--- begin Data extract ---
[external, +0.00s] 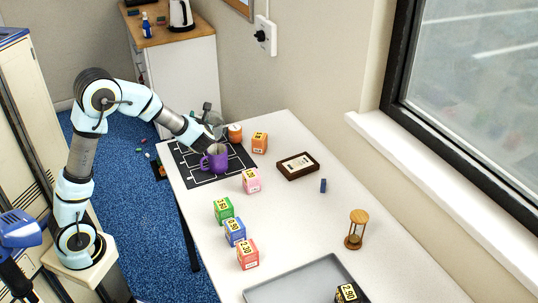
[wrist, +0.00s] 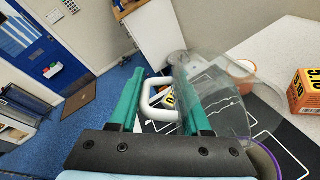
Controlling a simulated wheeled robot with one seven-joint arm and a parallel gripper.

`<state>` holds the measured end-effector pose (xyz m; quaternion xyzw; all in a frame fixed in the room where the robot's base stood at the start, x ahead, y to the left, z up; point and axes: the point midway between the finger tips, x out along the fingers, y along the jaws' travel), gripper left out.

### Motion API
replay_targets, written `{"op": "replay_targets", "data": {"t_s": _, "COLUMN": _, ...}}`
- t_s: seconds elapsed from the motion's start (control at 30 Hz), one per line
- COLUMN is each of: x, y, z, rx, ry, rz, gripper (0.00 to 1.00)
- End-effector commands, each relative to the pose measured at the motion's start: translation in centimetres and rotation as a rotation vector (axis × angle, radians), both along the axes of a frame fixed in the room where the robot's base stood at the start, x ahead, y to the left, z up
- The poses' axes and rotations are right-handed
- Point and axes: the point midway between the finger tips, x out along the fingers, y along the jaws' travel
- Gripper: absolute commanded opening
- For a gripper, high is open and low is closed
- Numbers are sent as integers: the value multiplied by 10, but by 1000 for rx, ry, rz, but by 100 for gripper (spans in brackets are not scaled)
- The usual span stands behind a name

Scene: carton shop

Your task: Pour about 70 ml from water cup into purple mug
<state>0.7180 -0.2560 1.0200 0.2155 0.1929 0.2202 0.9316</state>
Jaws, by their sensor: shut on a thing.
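The water cup (wrist: 222,98) is clear, with a white handle (wrist: 160,118) at its left in the wrist view. My gripper (wrist: 160,85) has its teal fingers either side of the handle and is shut on it. The cup looks tilted; its water level cannot be made out. In the external view the cup (external: 214,119) is faint, held by my gripper (external: 206,126) above the purple mug. The purple mug (external: 214,162) stands upright on the black mat. In the wrist view only part of its rim (wrist: 266,160) shows, below and right of the cup. Its contents are hidden.
An orange cup (external: 235,132) and an orange box (external: 260,142) stand close behind the mug. A pink box (external: 251,181) is to its front right. Several coloured boxes, a framed card (external: 298,166), an hourglass (external: 356,230) and a grey tray (external: 290,281) are farther along the table.

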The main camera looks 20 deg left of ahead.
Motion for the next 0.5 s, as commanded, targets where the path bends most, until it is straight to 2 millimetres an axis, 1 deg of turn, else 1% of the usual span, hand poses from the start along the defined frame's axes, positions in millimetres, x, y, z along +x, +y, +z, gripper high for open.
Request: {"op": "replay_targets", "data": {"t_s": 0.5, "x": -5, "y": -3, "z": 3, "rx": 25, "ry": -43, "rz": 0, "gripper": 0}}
--- end Data extract ---
▶ _Task prompt_
Quote the material in full and exactly; do not carry over its pictures.

▶ _Answer_
[external, +0.00s] 
[wrist, +0.00s] 
Controlling a simulated wheeled robot with one seven-joint arm and a parallel gripper.

`<state>` holds the measured end-effector pose (xyz m; quaternion xyzw; all in a frame fixed in the room where the robot's base stood at the start, x ahead, y to the left, z up; point and axes: the point midway between the finger tips, x out along the fingers, y along the jaws' travel), gripper left out.

### Motion API
replay_targets, written `{"op": "replay_targets", "data": {"t_s": _, "COLUMN": _, ...}}`
- t_s: seconds elapsed from the motion's start (control at 30 Hz), one per line
- COLUMN is each of: x, y, z, rx, ry, rz, gripper (0.00 to 1.00)
- End-effector commands, each relative to the pose measured at the motion's start: translation in centimetres and rotation as a rotation vector (axis × angle, radians), both along the axes of a frame fixed in the room where the robot's base stood at the start, x ahead, y to the left, z up
- The poses' axes and rotations are right-handed
- Point and axes: the point midway between the finger tips, x out along the fingers, y along the jaws' travel
- Gripper: absolute commanded opening
- For a gripper, high is open and low is closed
- Numbers are sent as integers: the value multiplied by 10, but by 1000 for rx, ry, rz, but by 100 for gripper (spans in brackets are not scaled)
- The usual span stands behind a name

Scene: carton shop

Your task: Pour about 70 ml from water cup into purple mug
<state>0.7180 -0.2560 1.0200 0.2155 0.1929 0.2202 0.9316</state>
Jaws, by their sensor: shut on a thing.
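The water cup (wrist: 222,98) is clear, with a white handle (wrist: 160,118) at its left in the wrist view. My gripper (wrist: 160,85) has its teal fingers either side of the handle and is shut on it. The cup looks tilted; its water level cannot be made out. In the external view the cup (external: 214,119) is faint, held by my gripper (external: 206,126) above the purple mug. The purple mug (external: 214,162) stands upright on the black mat. In the wrist view only part of its rim (wrist: 266,160) shows, below and right of the cup. Its contents are hidden.
An orange cup (external: 235,132) and an orange box (external: 260,142) stand close behind the mug. A pink box (external: 251,181) is to its front right. Several coloured boxes, a framed card (external: 298,166), an hourglass (external: 356,230) and a grey tray (external: 290,281) are farther along the table.

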The main camera looks 20 deg left of ahead.
Motion for the next 0.5 s, as commanded, targets where the path bends most, until it is straight to 2 millimetres an axis, 1 deg of turn, else 1% of the usual span, hand poses from the start along the defined frame's axes, positions in millimetres, x, y, z along +x, +y, +z, gripper high for open.
Request: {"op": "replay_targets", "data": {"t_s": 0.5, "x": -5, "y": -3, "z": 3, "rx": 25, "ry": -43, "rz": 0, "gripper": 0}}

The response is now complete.